И студент Хохлов, которому "обидно было за людей, смиренно ютившихся в таких жалких домах", и в котором подымалась злость на тех, кто задавил жизнь, в разгар бала и веселья масок бросает в лицо жирному купцу:
"- Снимите маску!.."
Вот так и Ценский этим рассказом бросил в лицо господам толстосумам и прочим:
- Снимите маски!..
И опять Сергей Николаевич в городе, где "тепло и чистое небо", в Павлограде, с которым связан его первый литературный успех. На исходе был 1903 год. В павлоградской женской гимназии рисование преподавал Михаил Иванович Сапожников, человек большой открытой души и пламенного сердца.
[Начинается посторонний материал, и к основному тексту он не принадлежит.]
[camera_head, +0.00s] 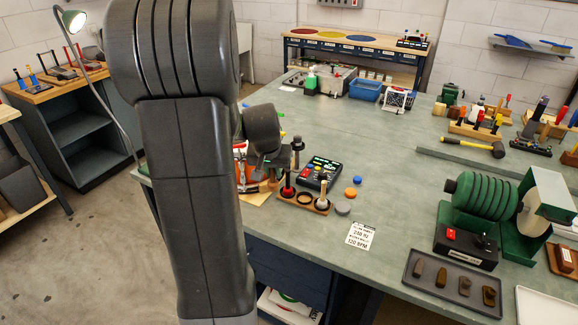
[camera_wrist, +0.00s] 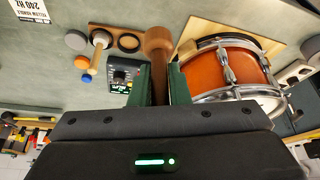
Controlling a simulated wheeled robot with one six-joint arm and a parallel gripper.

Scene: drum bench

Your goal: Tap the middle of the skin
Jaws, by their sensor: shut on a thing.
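In the wrist view my gripper (camera_wrist: 159,82) has its green fingers closed around the handle of a brown wooden beater (camera_wrist: 158,42). The beater's rounded head points away from me. The drum (camera_wrist: 232,66), with an orange-brown shell and chrome hoops and lugs, stands just right of the beater on a tan board (camera_wrist: 188,32). I cannot tell whether the beater touches the drum. In the head view my arm hides most of the drum and the fingers.
A wooden rack (camera_head: 305,198) with beaters and a control box with a lit display (camera_head: 320,172) stand beside the drum. Orange (camera_head: 356,180), blue and grey discs and a printed card (camera_head: 360,235) lie nearby. A green machine (camera_head: 490,200) is at right. The bench middle is clear.

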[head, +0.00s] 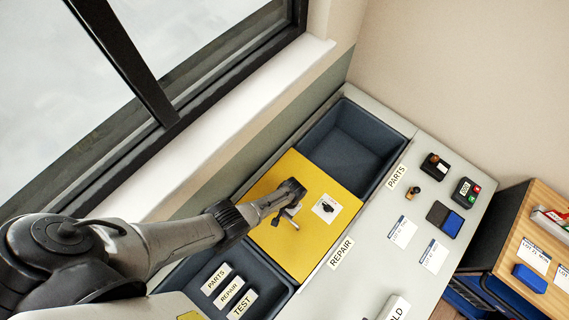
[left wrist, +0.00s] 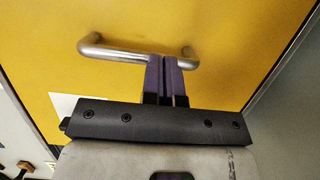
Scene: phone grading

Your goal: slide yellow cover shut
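The yellow cover (head: 310,205) is a flat panel lying over the middle of a dark blue trough, beside the REPAIR label. It has a metal bar handle (left wrist: 120,52) and a white sticker with a dark mark (head: 326,208). My left gripper (head: 290,222) is over the cover at the handle. In the left wrist view its two purple fingers (left wrist: 166,78) are close together, with their tips at the handle bar near its right end. Nothing shows between them. Whether the tips press on the bar is unclear. My right gripper is not in view.
An open compartment (head: 352,148) lies beyond the cover, by the PARTS label (head: 397,176). Another open one (head: 268,270) on the near side holds PARTS, REPAIR and TEST blocks (head: 229,291). Small devices and cards lie on the grey counter (head: 385,262). A window ledge (head: 225,130) runs alongside.

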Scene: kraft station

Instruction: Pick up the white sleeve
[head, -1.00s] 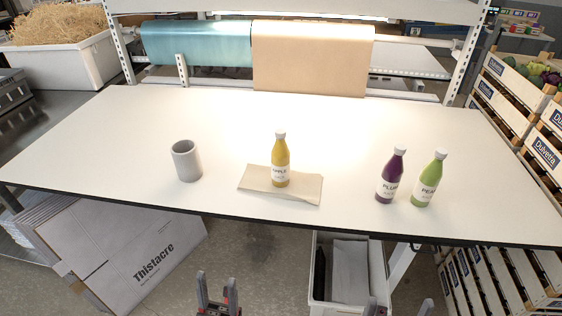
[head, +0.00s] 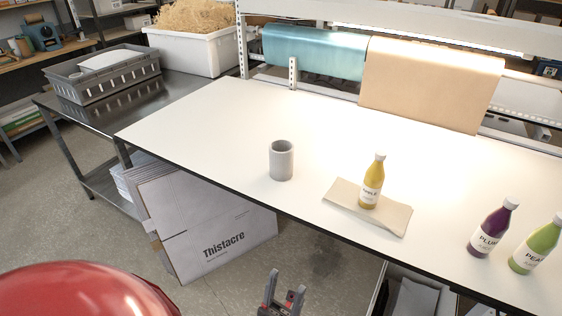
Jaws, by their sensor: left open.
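The white sleeve (head: 281,161), a short hollow light grey-white cylinder, stands upright on the white table (head: 215,125), left of a yellow bottle. Its open top faces up, and nothing touches it. My left gripper (head: 283,290) shows at the bottom edge of the head view. It is open and empty, in front of the table and lower than its top, well apart from the sleeve. My right gripper does not show clearly.
The yellow bottle (head: 372,182) stands on folded brown paper (head: 340,198). Purple (head: 492,228) and green (head: 537,245) bottles stand at the right. A flat carton (head: 215,225) leans below the table edge. A grey crate (head: 105,77) sits on the steel table. The table left of the sleeve is clear.

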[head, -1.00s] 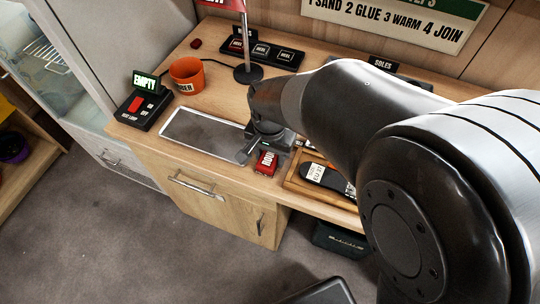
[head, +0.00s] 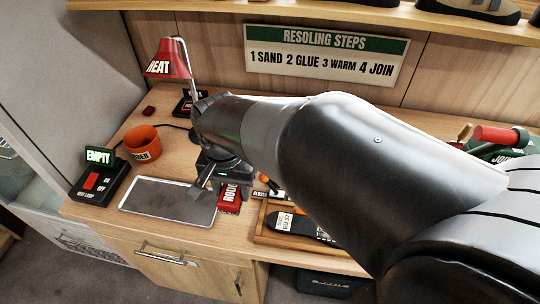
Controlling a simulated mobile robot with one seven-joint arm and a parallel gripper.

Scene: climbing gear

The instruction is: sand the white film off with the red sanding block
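The red block with white lettering that begins "ROU" (head: 229,198) lies on the bench, beside the right end of a grey, pale-edged flat tray (head: 165,201). My gripper (head: 207,183) is low over the bench, between this tray and the red block. One dark finger shows, but the arm hides most of the gripper, so its opening is unclear. The red block looks apart from it. A black sole with a white "EU 37" label (head: 290,223) lies in a wooden tray (head: 262,236), partly behind my arm. I cannot make out any white film.
An orange cup (head: 143,144) and a black box with a red switch and green "EMPTY" sign (head: 98,158) stand at left. A red "HEAT" lamp (head: 168,60) stands behind. A steps sign (head: 325,55) hangs on the wall.
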Он хорошо знал и самозабвенно любил и русскую реалистическую живопись, и литературу, и музыку, любил то, что было мило и дорого Сергею Николаевичу. Оказалось, что многие стихи из книжки "Думы и грезы" Михаил Сапожников знал наизусть. Они подружились. Было много общего в их характерах, в их думах, они одинаково смотрели на жизнь, одними глазами. С Сапожниковым Сергей Николаевич делился сокровенным, читал ему свои новые рассказы. Но больше всего он любил читать вслух своих кумиров: Пушкина, Лермонтова, Гоголя и Тургенева.
Будто свежим ветром повеяло на Сергеева-Ценского. Слова "революция", "свобода" часто слетали с уст людей разных классов и сословий. Не одинаково произносились эти слова: одними - громко, открыто; другими - шепотом, пугливо; третьими - с радостью и надеждой; четвертыми - с ненавистью и страхом. В Екатеринославской и соседних с ней Таврической, Полтавской, Одесской и Киевской губерниях происходили волнения: бастовали рабочие, не утихали восстания крестьян; подпольно распространялись листовки. Вот одна из таких листовок, датированная августом 1903 года:
"Товарищи! В настоящее время по многим городам южной России загорелась небывалая борьба между рабочими и их врагами - капиталистами и правительством. В Баку, Тифлисе, Михайлове, Батуми, Одессе, Николаеве и Киеве десятки тысяч рабочих устраивают стачки и бросают работу. Но эти стачки не ограничились одной какой-нибудь фабрикой, одним каким-нибудь ремеслом, они сделались всеобщими... Все это наглядно доказывает, какую огромную силу имеет в руках рабочий класс. Это доказывает, что все богатство производится его руками, а капиталисты живут трудом рабочих... И стоит только рабочим дружно подняться на решительную борьбу, как капиталисты, почуя в этом великую силу рабочих, должны будут идти на уступки, если они не захотят разориться в прах и окончательно погибнуть... Ведь наш "царь-батюшка" - самый крупный фабрикант и помещик... Он всей душой готов постоять за своих сотоварищей - капиталистов. А поэтому он посылает своих солдат и матросов замещать забастовавших рабочих; он посылает против рабочих солдат и казаков с нагайками и ружьями разгонять и убивать мирно требующих себе куска хлеба голодных рабочих.
Товарищи! Неужели в такое время мы будем молчать - мы, которые должны хорошо помнить", что и нам не легко живется, что и нас хозяева, подрядчики, мастера и начальство грабят и обирают на каждом шагу; что и нас они стараются прижимать, оскорблять и унижать...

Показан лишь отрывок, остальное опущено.